National Regulation of Private Suborbital Flights: A Fresh View
FIU Law Review
An analysis of international law applicable to air and space activities reveals a lack of regulation specifically addressed to suborbital flight. In the absence of any international rules, States interested in having private manned suborbital flights for "space tourism" and other purposes depart from their territories will regulate this activity within the framework of their national air or space law. The United States has been a pioneer in enacting legislation covering this activity. It did so
... by means of the 2004 Commercial Space Launch Amendments Act (CSLAA), which modified U.S. domestic space law.
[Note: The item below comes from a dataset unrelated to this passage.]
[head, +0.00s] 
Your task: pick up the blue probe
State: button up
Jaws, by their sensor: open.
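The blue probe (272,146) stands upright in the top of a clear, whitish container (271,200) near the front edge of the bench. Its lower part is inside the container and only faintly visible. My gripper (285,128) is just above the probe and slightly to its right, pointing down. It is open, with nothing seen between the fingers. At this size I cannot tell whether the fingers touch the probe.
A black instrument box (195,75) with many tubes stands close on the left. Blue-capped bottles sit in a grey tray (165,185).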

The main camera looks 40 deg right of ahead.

The CSLAA introduced a sui generis legal regime for all private spaceflight, which for the moment excludes certification of the vehicles and relies instead on the licensing of launches and on the "informed consent" of the participants. A different approach was proposed in 2008 by a number of European Union (EU) officials, whereby private suborbital flights would rather be considered as (mostly) a kind of aviation, and thus would fall under the control of EU law. However, recent events seem to indicate a willingness by certain EU Member States to regulate this activity by themselves, at least during the initial phases of operations. After providing a general background to the existing U.S. suborbital flight regulation, and a description of the 2008 EU regulatory proposal, the present paper will introduce the latest developments identified in the national regulation of human spaceflight, in particular the United Kingdom's government review of commercial spaceplane certification and operations (July 2014), and Spain's draft bill on Outer Space Activities (2014), which includes the domestic regulation of private human suborbital flight.